2 November 2016

Defense Contractors Credited for Finding a Russian Export Scheme


Tips from defense companies to a Pentagon office that monitors contractor security and protects classified data led to the arrest this month of three people accused of shipping sensitive microelectronics to Russia, according to the program’s director.

The five “suspicious contact” reports to the Defense Security Service in that case were among 45,941 submitted by industry in the fiscal year that ended Sept. 30, director Dan Payne said in an interview. Of the reported contacts, 19 percent resulted in solid counter-intelligence reports, Payne said.

The Russian case underscored what Payne described as the most attempts to steal, purchase or otherwise obtain sensitive U.S. technology uncovered during his 34 years of counter-intelligence work, which included years at the Central Intelligence Agency.

The 45,941 reports from industry last year was up from 7,002 reports in fiscal 2009 and 39,442 in fiscal 2015, according to agency figures. The reports led to 1,117 active intelligence community investigations or leads of counterintelligence cases and export control violations, Payne said.

“We are in a knife fight” with adversaries, Payne told a panel sponsored by Bloomberg Government last week on supply-chain security. He said in the interview that his message was “we can’t do it all” in government so “we almost have to have a unified front” with industry. “Thus far, industry has been very good with the reporting.”


The Justice Department said in a statement Oct. 6 that three people representing two Russian-affiliated front companies based in Brooklyn, New York, were arrested for buying and then shipping sensitive equipment to Russia. The department alleged that a naturalized U.S. citizen from Russia living in Brooklyn conspired with two Russian nationals based in Denver to ship microelectronics “used in a wide variety of military systems, including radar, and surveillance systems, missile guidance systems and satellites.”

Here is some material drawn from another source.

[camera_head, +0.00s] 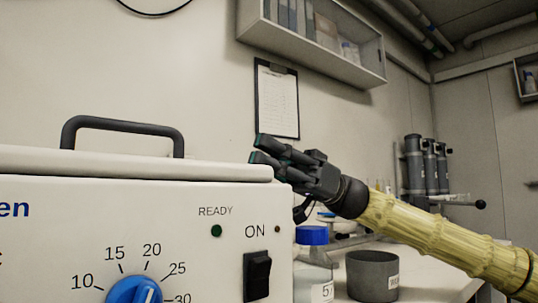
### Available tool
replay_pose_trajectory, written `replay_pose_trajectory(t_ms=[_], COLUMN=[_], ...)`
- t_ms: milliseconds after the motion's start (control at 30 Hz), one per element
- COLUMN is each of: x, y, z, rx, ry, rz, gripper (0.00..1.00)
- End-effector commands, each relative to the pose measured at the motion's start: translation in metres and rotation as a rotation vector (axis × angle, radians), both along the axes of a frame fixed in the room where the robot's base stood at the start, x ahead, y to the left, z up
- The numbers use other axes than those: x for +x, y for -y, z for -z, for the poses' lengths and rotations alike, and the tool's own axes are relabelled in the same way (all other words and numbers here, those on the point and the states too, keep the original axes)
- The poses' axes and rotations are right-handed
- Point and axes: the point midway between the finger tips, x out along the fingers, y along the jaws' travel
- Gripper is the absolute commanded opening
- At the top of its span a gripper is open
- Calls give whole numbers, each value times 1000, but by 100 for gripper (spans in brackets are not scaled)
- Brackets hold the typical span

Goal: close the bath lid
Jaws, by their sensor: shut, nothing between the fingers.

The perpetrators were going to U.S. companies “for radiation-hardened microchips,” Payne said. “The companies came to us and said, ‘Hey look, we are getting inquiries from this company. Something’s not right.”’

He said methods used to obtain sensitive U.S. technology have included purchasing businesses to obtain technology, and requesting academic research.

“Information by the gigabyte” is “heading out the door,” Payne said. “Technologically, Russia is probably the best there is” at technology theft and transfer. “Their trade-craft is very good.”